RASSUREZ-VOUS, il est trop vilain, trop abominable, pour que j'en parle ici, même par allusion. Je ne voudrais que vous faire part de quelques réflexions, qui m'ont été suggérées par cette scandaleuse histoire, et qui, je crois, peuvent avoir leur utilité.

Ce Wilde, dont le nom va jouir en Europe d'une si triste célébrité, n'était peut-être pas un être foncièrement corrompu de nature. Il n'avait qu'un défaut, il voulait étonner, ou, comme nous disons aujourd'hui, épater le bourgeois. C'est un mal dont beaucoup de nos jeunes esthètes sont travaillés comme lui.

Pour épater le bourgeois, puisque épater Il y a, le moyen le plus simple et le plus sûr serait encore de faire des œuvres si belles ou des actions si éclatantes, qu'il en restât ému et comme béant d'admiration. Mais ce moyen-là n'est pas à la portée de tout le monde; et, de plus, il faut reconnaître qu'il n'est pas des plus rapides. On ne conquiert et l'on ne terrasse pas le public en un jour. Il ne se rend qu'accablé sous l'amoncellement des chefs-d'oeuvre authentiques.

Les épateurs sont pressés. Ils ont remarqué (et cela est d'une observation courante) qu'il n'y avait pas de meilleure façon d'attirer et de forcer la curiosité des gens que de heurter en quoi que ce soit la coutume générale, de parler et d'agir au rebours de ce que fait tout le monde. Il est clair qu'un individu qui sortirait sur le boulevard avec un rond de plumes fichées sur la tête et un carquois hérissé de flèches dans le dos, ferait sensation et ameuterait la foule, qui le suivrait en se bousculant et en criant.

C'est ce qu'a fait cet Oscar Wilde. On l'a vu se promener dans les rues de Londres, vêtu d'un costume moyenâgeux, balançant un lys dans sa main. On l'a beaucoup regardé ; les uns se sont moqués de son déguisement, les autres en ont été ravis ; les journaux en ont entretenu leurs lecteurs ; c'est au fond tout ce qu'il voulait : épater le bourgeois et se faire de la réclame.

Ce n'est pas tout.
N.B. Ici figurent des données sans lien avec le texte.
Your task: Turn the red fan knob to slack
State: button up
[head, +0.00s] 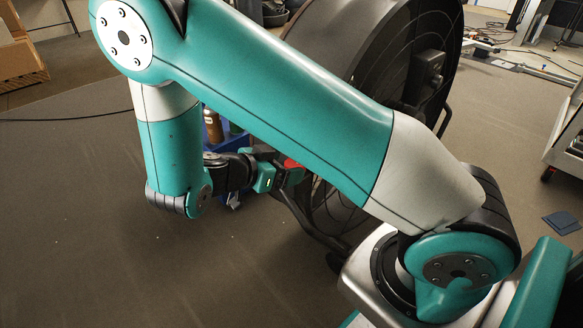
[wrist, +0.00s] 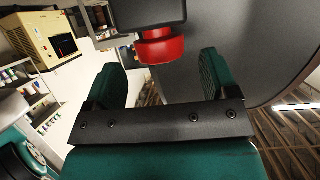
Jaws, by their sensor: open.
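The red fan knob (wrist: 161,48) sits on a dark box at the top of the wrist view, in front of the large dark fan drum (wrist: 230,40). My gripper (wrist: 160,78) is open, with one green finger on each side. The knob lies ahead of the fingertips, roughly between their lines; I see no contact. In the head view a small part of the red knob (head: 292,163) shows at the gripper (head: 278,176), partly hidden by my arm. The black fan (head: 345,45) stands behind my arm. The knob's setting cannot be read.
A metal cart (head: 565,135) stands at the right edge. Cardboard boxes (head: 18,60) are at the upper left. A bottle (head: 213,125) stands on something blue behind my arm. A thin cable lies on the floor at left. The floor at the lower left is clear.

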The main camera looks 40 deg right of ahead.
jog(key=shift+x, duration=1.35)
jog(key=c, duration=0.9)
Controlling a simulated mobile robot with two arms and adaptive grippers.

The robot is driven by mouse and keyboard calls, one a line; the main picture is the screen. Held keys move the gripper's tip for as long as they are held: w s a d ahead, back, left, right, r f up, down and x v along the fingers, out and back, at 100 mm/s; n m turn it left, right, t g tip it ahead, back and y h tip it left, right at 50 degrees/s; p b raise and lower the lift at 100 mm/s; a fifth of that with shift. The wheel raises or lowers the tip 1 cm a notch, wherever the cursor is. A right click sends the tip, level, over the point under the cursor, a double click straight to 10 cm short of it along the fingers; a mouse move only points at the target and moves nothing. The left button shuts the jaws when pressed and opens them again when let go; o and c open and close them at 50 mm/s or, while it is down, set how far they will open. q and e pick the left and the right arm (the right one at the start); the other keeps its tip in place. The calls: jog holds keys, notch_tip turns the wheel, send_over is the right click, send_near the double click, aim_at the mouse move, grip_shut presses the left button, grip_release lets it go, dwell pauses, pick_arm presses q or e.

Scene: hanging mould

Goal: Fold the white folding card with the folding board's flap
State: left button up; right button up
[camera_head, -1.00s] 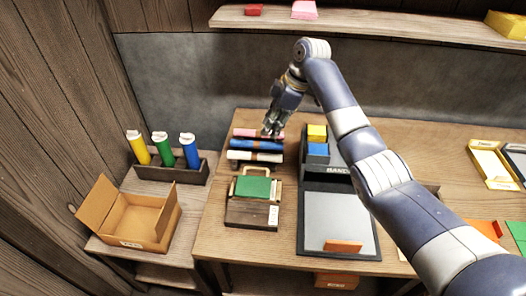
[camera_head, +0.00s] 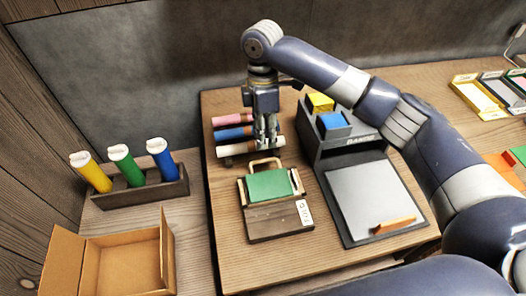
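A wooden board with a handle (camera_head: 280,222) lies on the table and looks like the folding board. A green panel (camera_head: 269,185) covers its upper part, and a small white tag (camera_head: 304,213) is at its right edge. I cannot make out a white folding card for sure. My right gripper (camera_head: 266,146) points down just behind the board's handle, in front of or over the right part of a white roll (camera_head: 236,152). Its fingers look close together, and I cannot tell whether they touch the roll. My left gripper is not in view.
Blue (camera_head: 232,133) and pink (camera_head: 228,119) rolls lie behind the white one. A dark stand with a pale panel (camera_head: 372,200) is to the right, holding yellow and blue blocks. An open cardboard box (camera_head: 122,265) and a rack (camera_head: 145,193) of coloured tubes are left.

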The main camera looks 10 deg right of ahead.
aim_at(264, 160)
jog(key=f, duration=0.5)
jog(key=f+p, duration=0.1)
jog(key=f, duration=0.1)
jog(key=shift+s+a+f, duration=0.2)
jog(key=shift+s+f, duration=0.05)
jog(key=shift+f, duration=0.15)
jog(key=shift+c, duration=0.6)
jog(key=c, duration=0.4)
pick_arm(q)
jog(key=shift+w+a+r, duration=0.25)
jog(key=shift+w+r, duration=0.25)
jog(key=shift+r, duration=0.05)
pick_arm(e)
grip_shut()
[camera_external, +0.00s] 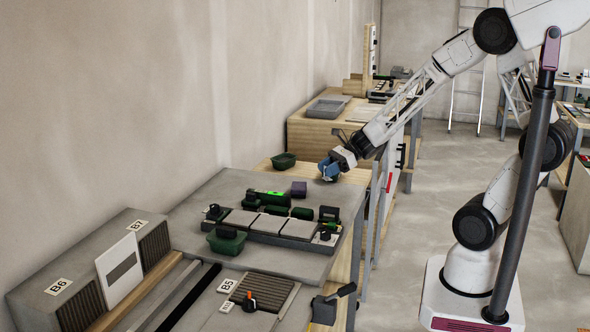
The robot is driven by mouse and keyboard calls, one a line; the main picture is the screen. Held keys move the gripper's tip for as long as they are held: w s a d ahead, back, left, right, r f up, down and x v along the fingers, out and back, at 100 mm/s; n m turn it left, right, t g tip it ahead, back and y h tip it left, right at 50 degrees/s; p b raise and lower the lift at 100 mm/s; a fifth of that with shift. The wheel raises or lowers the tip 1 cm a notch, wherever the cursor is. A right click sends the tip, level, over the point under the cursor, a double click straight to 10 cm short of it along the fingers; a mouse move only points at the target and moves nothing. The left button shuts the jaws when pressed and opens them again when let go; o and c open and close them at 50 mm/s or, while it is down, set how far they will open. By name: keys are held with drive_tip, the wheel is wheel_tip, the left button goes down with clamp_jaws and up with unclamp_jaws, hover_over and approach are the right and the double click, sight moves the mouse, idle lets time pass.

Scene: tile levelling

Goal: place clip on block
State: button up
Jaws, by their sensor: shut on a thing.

De même que l'on accapare les yeux du public par des excentricités d'habillement, on peut secouer sa curiosité d'esprit on ayant l'air de penser sur toute chose autrement que lui, en prenant le contre-pied de tout ce qui est admis comme vrai, comme juste et comme bon ; en cultivant le paradoxe, et comme le paradoxe, réduit à ses seules ressources, ne suffirait peut-être pas à éveiller l'indifférence naturelle de la foule, on est amené à exprimer le paradoxe sous une forme également paradoxale, à dire, de la façon la plus prodigieusement excentrique, des excentricités prodigieuses.

Il parait que cet Oscar Wilde avait glissé sur cette pente, où vous savez que s'engagent imprudemment à cette heure beaucoup de jeunes gens. On cite de lui une foule de paradoxes, qu'il se plaisait à enfermer dans des formules artistiquement ciselées. Ainsi il est assez d'usage de détester l'immoralité et le crime : Oscar Wilde, ayant à parler de l'assassin Thomas Griffith, qui avait été dessinateur, peintre et auteur, disait de lui, avec une affectation de sang-froid, qui sentait son dilettante :

« C'était un faussaire de talent exceptionnel ; et comme empoisonneur délicat et discret, il n'a presque pas son pareil dans ce siècle ni dans un autre. »

Et il ajoutait plus loin :

« Cet homme si puissant par la plume, le pinceau et le poison, était un artiste remarquable. Ses crimes semblent avoir exercé une action considérable sur son art. Ils ont donné à son style une empreinte fortement personnelle, un caractère qui manquait sûrement à ses premiers travaux. »

Autre part, il disait encore :

« Il n'y a d'autre péché que la bêtise...

» Une idée qui n'est pas dangereuse ne mérite pas même d'être une idée...

» L'esthète est supérieur à l'homme moral ; il appartient à une sphère plus intellectuelle. Le sens de la couleur est plus important dans le développement de l'individu que le sens du juste et de l'injuste...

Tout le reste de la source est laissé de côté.